Landmark Designation

This year’s panelists included members from on-the-ground programs as well as from some of North America’s most proactive consulting, NGO, and government organizations supporting sustainable transportation professionals. They  include: David Levinger from The Mobility Education Foundation, Geoff Noxon from Noxon Associates, JoAnn Woodhall from Translink, Nathalie Lapointe from the Federation of Canadian Municipalities, Phil Winters from the University of South Florida, and Ryan Lanyon from the City of Toronto.
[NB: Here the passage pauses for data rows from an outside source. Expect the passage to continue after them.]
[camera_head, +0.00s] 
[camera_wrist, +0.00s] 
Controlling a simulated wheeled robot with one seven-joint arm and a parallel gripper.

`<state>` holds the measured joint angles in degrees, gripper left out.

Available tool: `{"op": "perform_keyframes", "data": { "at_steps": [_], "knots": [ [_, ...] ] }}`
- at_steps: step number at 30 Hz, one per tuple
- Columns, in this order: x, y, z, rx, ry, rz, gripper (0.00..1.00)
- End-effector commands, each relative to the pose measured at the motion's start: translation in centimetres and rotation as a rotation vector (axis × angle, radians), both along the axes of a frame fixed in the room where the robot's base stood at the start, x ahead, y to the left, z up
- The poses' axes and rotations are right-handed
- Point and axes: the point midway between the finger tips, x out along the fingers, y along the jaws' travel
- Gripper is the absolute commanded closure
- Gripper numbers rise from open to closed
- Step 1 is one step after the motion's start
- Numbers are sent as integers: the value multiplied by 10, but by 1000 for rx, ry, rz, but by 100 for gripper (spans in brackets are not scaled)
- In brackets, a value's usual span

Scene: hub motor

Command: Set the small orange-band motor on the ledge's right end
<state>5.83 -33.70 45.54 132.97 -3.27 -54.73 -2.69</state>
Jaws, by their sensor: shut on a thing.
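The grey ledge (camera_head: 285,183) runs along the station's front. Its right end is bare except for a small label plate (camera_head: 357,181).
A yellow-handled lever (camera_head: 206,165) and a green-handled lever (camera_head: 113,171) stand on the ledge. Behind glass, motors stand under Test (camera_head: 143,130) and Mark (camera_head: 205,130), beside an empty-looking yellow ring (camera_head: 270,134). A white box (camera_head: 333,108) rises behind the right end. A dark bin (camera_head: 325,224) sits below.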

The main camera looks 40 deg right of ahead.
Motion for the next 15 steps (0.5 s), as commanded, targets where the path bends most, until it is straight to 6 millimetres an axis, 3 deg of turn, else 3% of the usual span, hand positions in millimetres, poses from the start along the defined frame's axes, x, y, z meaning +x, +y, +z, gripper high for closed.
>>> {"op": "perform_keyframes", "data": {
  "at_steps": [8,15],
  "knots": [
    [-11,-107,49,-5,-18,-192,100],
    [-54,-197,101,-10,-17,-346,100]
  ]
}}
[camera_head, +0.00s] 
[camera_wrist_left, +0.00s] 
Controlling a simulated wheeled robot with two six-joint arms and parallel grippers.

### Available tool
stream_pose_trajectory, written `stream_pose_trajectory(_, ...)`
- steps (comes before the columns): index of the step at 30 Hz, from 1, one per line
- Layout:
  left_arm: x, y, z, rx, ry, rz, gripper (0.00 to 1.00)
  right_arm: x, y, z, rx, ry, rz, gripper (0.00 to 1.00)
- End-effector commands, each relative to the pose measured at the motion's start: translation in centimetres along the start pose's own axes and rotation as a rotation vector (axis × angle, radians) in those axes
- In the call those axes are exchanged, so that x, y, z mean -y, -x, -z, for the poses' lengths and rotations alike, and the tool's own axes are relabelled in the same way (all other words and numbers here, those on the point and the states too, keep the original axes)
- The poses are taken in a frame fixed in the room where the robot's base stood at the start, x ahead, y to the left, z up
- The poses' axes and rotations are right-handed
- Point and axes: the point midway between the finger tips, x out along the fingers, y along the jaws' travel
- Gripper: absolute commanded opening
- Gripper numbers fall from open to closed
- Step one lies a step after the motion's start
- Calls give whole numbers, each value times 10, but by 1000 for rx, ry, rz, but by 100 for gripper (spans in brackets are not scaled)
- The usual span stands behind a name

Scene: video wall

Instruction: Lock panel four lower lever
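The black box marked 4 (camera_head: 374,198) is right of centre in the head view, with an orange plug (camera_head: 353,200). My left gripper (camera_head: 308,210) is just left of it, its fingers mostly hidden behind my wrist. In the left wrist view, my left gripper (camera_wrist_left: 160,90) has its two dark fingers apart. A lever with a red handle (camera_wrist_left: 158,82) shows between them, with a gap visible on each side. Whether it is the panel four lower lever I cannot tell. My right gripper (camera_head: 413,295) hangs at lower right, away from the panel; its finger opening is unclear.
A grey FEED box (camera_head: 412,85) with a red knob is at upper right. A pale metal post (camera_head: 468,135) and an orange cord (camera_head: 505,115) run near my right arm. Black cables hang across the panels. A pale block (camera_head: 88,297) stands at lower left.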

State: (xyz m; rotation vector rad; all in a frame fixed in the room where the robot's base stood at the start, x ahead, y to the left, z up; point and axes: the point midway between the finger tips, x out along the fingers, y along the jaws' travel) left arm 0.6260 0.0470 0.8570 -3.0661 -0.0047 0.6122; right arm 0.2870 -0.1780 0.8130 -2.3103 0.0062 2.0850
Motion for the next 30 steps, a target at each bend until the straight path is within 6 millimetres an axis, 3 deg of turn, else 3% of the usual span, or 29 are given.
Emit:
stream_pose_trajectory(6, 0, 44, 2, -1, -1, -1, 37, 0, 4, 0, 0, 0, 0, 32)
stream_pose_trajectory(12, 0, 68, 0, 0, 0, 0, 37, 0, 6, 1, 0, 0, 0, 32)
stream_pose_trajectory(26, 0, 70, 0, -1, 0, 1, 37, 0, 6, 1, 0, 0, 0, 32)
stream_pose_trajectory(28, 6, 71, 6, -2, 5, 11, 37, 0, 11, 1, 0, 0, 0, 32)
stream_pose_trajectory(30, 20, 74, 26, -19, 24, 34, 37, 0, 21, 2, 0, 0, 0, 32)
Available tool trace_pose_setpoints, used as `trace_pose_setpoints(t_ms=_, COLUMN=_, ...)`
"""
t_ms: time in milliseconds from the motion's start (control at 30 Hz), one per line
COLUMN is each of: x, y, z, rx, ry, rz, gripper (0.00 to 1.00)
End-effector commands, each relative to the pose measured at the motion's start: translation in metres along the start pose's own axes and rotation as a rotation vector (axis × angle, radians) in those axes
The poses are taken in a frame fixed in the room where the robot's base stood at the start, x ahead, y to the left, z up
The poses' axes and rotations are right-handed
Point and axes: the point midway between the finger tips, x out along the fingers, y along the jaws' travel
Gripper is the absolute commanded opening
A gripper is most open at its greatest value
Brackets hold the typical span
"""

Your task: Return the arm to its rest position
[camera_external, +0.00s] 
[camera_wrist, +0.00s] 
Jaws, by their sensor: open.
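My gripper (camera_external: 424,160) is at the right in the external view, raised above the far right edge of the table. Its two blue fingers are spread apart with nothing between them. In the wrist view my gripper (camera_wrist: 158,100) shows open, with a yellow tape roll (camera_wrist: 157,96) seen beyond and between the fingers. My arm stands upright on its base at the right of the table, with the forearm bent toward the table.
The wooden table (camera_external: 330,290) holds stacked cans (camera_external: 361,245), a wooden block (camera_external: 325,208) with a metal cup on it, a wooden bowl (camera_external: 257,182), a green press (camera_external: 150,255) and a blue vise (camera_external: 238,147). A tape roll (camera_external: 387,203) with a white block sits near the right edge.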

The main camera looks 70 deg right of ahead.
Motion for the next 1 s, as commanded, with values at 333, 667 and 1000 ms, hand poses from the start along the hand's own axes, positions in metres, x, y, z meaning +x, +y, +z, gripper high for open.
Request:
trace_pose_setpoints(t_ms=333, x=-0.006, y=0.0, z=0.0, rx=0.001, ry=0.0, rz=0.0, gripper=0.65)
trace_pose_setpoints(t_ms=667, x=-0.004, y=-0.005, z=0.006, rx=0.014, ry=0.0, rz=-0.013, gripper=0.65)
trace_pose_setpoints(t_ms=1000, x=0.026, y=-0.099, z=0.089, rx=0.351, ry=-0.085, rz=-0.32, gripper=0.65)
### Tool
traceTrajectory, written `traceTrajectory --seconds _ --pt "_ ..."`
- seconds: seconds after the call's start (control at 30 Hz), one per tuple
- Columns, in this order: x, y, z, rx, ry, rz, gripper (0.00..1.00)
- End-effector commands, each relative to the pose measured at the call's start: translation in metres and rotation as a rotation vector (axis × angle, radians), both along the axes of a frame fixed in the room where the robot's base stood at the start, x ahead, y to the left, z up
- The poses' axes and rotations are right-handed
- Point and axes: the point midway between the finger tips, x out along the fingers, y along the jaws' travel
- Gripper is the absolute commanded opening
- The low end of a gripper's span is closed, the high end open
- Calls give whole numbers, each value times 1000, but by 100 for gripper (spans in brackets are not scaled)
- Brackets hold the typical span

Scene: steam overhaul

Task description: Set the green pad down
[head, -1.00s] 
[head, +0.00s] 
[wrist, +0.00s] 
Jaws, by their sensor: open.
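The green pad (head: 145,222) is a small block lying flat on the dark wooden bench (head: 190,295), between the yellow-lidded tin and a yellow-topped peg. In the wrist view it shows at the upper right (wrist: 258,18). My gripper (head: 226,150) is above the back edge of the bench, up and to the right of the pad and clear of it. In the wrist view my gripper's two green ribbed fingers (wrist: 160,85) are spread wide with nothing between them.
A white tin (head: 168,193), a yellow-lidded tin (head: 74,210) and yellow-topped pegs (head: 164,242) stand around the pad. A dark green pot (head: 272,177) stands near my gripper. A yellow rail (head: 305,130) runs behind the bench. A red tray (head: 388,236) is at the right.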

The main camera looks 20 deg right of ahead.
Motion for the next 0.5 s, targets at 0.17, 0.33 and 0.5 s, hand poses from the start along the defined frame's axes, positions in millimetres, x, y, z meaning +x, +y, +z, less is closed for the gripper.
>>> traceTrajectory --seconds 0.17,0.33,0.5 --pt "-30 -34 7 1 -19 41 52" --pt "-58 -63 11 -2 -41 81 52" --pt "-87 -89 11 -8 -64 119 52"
Consultations with schools, service providers and partners led to many innovations including:

  • Expansion of the program from one year to three years to increase sustainability
  • Creation of the ‘AST Crew’(cartoon characters representing each active travel mode) who come to life at school assemblies and events
  • Redesign of active travel maps and mapping process
  • Introduction of scooter skills recognising the rising popularity of this form of travel • Trial footpath decals with directional and road safety messaging
  • Conversion of formal walking school buses to informal walking groups to reduce administrative burden
  • Use and promotion of #activeschooltravel hashtag. This helped schools share their events and successes and build a culture that normalized active travel.
  • Review of reward structure to ensure relevance and value (some schools chose to focus on class incentives like the use of a sports box at lunchtime rather than individual student incentives.)
  • Introduction of a School of the Year Award for current schools, and a Walk of Fame Award for schools no longer on the program but sustaining long term travel behaviour change.
  • Piloted the removal of the Council officer and weekly surveys, while retaining rewards and skills training. No evidence of behaviour change was seen in schools that did not have a Council officer and weekly surveys.

Principals, teachers and students all can change during any given year. Some schools chose to apply to do the program again, after a one year break.

Brisbane held an AST forum for other government officers in the region to encourage them to run similar AST programs and share research.